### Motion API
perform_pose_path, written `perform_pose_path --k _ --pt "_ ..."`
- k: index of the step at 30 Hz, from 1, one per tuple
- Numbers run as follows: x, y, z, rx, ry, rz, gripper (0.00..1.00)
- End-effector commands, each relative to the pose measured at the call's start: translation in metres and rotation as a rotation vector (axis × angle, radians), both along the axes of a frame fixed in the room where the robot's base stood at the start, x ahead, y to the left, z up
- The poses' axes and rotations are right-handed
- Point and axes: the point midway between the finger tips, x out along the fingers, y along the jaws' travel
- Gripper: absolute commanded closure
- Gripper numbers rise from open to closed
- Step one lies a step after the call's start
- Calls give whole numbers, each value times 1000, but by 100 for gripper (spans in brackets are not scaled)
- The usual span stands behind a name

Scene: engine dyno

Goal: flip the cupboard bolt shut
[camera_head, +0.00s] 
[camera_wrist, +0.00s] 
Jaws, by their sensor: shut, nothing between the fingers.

## [To do]
Give back exactly the lines running from the line containing "- Gripper numbers rise from open to closed" through the end of the material above, both included, and nothing beyond them.

## [Answer below]
- Gripper numbers rise from open to closed
- Step one lies a step after the call's start
- Calls give whole numbers, each value times 1000, but by 100 for gripper (spans in brackets are not scaled)
- The usual span stands behind a name

Scene: engine dyno

Goal: flip the cupboard bolt shut
[camera_head, +0.00s] 
[camera_wrist, +0.00s] 
Jaws, by their sensor: shut, nothing between the fingers.

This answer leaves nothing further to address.